**WHAT NEEDS TO BE DONE:** Reproduce the lines of the material exactly, excluding every image.

[BEGIN]

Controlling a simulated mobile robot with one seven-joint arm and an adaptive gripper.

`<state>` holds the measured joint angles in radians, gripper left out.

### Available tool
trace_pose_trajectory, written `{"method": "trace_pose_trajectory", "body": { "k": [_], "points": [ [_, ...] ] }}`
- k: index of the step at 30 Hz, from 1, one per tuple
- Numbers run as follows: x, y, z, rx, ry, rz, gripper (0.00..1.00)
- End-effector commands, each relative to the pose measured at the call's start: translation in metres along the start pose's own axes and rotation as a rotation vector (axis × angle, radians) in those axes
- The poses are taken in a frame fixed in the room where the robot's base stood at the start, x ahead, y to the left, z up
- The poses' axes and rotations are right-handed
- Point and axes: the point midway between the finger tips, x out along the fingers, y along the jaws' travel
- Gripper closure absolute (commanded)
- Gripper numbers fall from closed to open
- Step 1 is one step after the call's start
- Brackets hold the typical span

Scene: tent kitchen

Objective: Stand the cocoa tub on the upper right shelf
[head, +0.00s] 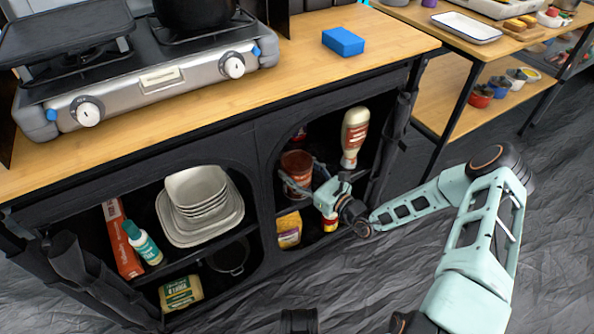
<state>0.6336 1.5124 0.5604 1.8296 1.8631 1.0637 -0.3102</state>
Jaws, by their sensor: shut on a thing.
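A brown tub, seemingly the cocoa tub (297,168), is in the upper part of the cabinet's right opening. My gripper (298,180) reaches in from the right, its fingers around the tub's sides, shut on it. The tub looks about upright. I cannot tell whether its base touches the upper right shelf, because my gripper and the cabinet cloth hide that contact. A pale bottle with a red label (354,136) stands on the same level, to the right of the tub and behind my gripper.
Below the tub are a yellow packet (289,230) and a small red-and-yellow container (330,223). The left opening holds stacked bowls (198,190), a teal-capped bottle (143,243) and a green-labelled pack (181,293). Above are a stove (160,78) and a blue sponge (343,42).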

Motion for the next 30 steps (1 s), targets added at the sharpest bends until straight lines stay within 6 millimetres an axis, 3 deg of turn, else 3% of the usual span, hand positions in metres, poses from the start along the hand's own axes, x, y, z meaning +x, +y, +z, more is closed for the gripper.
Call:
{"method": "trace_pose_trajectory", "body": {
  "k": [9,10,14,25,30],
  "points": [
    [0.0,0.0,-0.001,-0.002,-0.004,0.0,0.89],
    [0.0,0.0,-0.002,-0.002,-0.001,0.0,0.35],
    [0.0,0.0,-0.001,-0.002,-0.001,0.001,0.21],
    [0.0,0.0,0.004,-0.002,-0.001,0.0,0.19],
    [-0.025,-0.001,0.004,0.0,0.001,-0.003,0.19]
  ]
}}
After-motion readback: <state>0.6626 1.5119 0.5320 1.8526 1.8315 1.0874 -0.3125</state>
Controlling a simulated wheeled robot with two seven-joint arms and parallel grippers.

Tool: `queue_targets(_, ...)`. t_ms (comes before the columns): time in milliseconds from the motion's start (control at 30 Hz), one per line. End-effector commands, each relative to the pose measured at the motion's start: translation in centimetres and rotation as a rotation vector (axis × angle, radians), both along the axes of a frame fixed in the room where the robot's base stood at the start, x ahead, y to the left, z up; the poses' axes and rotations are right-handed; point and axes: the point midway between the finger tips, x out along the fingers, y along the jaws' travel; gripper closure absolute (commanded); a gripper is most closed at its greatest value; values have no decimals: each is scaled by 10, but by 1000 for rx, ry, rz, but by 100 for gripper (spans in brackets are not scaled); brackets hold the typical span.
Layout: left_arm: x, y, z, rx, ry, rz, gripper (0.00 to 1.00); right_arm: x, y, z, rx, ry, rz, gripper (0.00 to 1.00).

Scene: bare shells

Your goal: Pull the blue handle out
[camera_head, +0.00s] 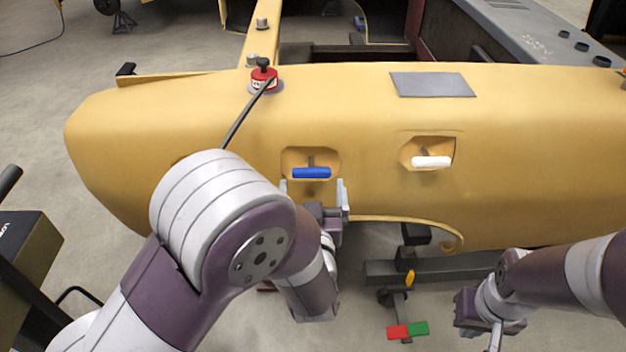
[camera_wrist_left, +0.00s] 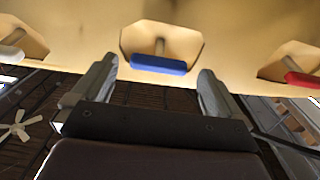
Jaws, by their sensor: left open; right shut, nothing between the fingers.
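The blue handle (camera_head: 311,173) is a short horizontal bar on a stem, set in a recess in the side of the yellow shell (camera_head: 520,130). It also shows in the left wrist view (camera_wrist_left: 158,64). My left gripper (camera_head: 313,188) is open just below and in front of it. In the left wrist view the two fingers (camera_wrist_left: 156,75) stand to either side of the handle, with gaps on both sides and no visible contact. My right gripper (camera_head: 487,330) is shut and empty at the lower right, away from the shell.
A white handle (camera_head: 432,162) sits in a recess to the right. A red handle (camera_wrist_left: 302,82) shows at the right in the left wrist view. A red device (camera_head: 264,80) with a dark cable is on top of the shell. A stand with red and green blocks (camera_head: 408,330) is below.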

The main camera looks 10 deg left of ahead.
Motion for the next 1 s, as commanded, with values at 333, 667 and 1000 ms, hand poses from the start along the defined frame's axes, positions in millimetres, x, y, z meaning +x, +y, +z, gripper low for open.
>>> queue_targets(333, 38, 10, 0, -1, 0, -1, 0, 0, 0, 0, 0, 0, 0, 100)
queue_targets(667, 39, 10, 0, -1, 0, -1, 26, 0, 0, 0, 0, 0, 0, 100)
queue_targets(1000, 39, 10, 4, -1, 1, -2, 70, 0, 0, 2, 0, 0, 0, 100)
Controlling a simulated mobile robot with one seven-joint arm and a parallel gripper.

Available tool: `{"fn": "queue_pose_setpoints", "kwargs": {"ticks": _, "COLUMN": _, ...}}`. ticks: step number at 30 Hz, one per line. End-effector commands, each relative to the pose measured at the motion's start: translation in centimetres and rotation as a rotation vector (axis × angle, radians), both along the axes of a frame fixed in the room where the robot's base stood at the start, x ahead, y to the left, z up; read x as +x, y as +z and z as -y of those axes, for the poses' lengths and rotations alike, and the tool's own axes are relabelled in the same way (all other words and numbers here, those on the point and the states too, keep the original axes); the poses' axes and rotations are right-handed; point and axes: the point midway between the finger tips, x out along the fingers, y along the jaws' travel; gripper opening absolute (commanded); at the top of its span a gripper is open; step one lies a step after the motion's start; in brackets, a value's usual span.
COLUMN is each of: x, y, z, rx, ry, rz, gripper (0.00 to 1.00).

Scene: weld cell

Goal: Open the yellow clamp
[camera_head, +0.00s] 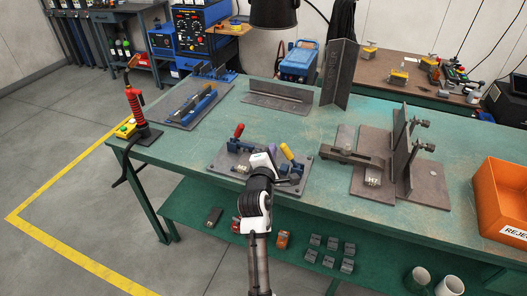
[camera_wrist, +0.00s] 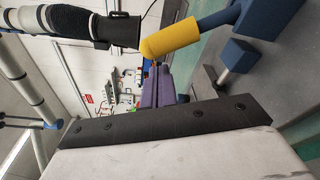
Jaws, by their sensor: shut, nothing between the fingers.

[END]

**SOLUTION FOR THIS EXERCISE:**
Controlling a simulated mobile robot with one seven-joint arm and an adaptive gripper.

`<state>` holds the measured joint angles in radians, gripper left out.

### Available tool
trace_pose_trajectory, written `{"method": "trace_pose_trajectory", "body": { "k": [_], "points": [ [_, ...] ] }}`
- k: index of the step at 30 Hz, from 1, one per tuple
- Numbers run as follows: x, y, z, rx, ry, rz, gripper (0.00..1.00)
- End-effector commands, each relative to the pose measured at the call's start: translation in metres along the start pose's own axes and rotation as a rotation vector (axis × angle, radians) in those axes
- The poses are taken in a frame fixed in the room where the robot's base stood at the start, x ahead, y to the left, z up
- The poses' axes and rotations are right-handed
- Point and axes: the point midway between the finger tips, x out along the fingers, y along the jaws' travel
- Gripper closure absolute (commanded)
- Gripper numbers fall from closed to open
- Step 1 is one step after the call's start
- Brackets hold the typical span

Scene: tent kitchen

Objective: Stand the cocoa tub on the upper right shelf
[head, +0.00s] 
<state>0.6336 1.5124 0.5604 1.8296 1.8631 1.0637 -0.3102</state>
Jaws, by their sensor: shut on a thing.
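A brown tub, seemingly the cocoa tub (297,168), is in the upper part of the cabinet's right opening. My gripper (298,180) reaches in from the right, its fingers around the tub's sides, shut on it. The tub looks about upright. I cannot tell whether its base touches the upper right shelf, because my gripper and the cabinet cloth hide that contact. A pale bottle with a red label (354,136) stands on the same level, to the right of the tub and behind my gripper.
Below the tub are a yellow packet (289,230) and a small red-and-yellow container (330,223). The left opening holds stacked bowls (198,190), a teal-capped bottle (143,243) and a green-labelled pack (181,293). Above are a stove (160,78) and a blue sponge (343,42).

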Motion for the next 30 steps (1 s), targets added at the sharpest bends until straight lines stay within 6 millimetres an axis, 3 deg of turn, else 3% of the usual span, hand positions in metres, poses from the start along the hand's own axes, x, y, z meaning +x, +y, +z, more is closed for the gripper.
Call:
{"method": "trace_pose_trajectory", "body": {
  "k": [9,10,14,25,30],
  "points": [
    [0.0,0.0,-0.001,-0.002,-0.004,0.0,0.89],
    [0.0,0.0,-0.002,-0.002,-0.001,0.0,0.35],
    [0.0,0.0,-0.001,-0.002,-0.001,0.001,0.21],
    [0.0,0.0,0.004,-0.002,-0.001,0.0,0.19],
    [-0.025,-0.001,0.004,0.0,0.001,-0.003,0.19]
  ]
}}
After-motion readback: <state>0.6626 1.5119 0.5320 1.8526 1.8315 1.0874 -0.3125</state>
Controlling a simulated wheeled robot with two seven-joint arms and parallel grippers.

Tool: `queue_targets(_, ...)`. t_ms (comes before the columns): time in milliseconds from the motion's start (control at 30 Hz), one per line. End-effector commands, each relative to the pose measured at the motion's start: translation in centimetres and rotation as a rotation vector (axis × angle, radians), both along the axes of a frame fixed in the room where the robot's base stood at the start, x ahead, y to the left, z up; the poses' axes and rotations are right-handed; point and axes: the point midway between the finger tips, x out along the fingers, y along the jaws' travel; gripper closure absolute (commanded); a gripper is most closed at its greatest value; values have no decimals: each is scaled by 10, but by 1000 for rx, ry, rz, but by 100 for gripper (spans in brackets are not scaled); brackets hold the typical span.
Layout: left_arm: x, y, z, rx, ry, rz, gripper (0.00 to 1.00); right_arm: x, y, z, rx, ry, rz, gripper (0.00 to 1.00).

Scene: bare shells

Your goal: Pull the blue handle out
[camera_head, +0.00s] 
[camera_wrist_left, +0.00s] 
Jaws, by their sensor: left open; right shut, nothing between the fingers.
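The blue handle (camera_head: 311,173) is a short horizontal bar on a stem, set in a recess in the side of the yellow shell (camera_head: 520,130). It also shows in the left wrist view (camera_wrist_left: 158,64). My left gripper (camera_head: 313,188) is open just below and in front of it. In the left wrist view the two fingers (camera_wrist_left: 156,75) stand to either side of the handle, with gaps on both sides and no visible contact. My right gripper (camera_head: 487,330) is shut and empty at the lower right, away from the shell.
A white handle (camera_head: 432,162) sits in a recess to the right. A red handle (camera_wrist_left: 302,82) shows at the right in the left wrist view. A red device (camera_head: 264,80) with a dark cable is on top of the shell. A stand with red and green blocks (camera_head: 408,330) is below.

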The main camera looks 10 deg left of ahead.
Motion for the next 1 s, as commanded, with values at 333, 667 and 1000 ms, hand poses from the start along the defined frame's axes, positions in millimetres, x, y, z meaning +x, +y, +z, gripper low for open.
>>> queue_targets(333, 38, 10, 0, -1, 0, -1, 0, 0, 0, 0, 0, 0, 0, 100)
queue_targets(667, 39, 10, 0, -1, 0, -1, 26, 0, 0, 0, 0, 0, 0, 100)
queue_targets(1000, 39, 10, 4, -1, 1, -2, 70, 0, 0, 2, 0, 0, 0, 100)
Controlling a simulated mobile robot with one seven-joint arm and a parallel gripper.

Available tool: `{"fn": "queue_pose_setpoints", "kwargs": {"ticks": _, "COLUMN": _, ...}}`. ticks: step number at 30 Hz, one per line. End-effector commands, each relative to the pose measured at the motion's start: translation in centimetres and rotation as a rotation vector (axis × angle, radians), both along the axes of a frame fixed in the room where the robot's base stood at the start, x ahead, y to the left, z up; read x as +x, y as +z and z as -y of those axes, for the poses' lengths and rotations alike, and the tool's own axes are relabelled in the same way (all other words and numbers here, those on the point and the states too, keep the original axes); the poses' axes and rotations are right-handed; point and axes: the point midway between the finger tips, x out along the fingers, y along the jaws' travel; gripper opening absolute (commanded); at the top of its span a gripper is open; step one lies a step after the motion's start; in brackets, a value's usual span.
COLUMN is each of: x, y, z, rx, ry, rz, gripper (0.00 to 1.00).

Scene: weld cell

Goal: Open the yellow clamp
[camera_head, +0.00s] 
[camera_wrist, +0.00s] 
Jaws, by their sensor: shut, nothing between the fingers.

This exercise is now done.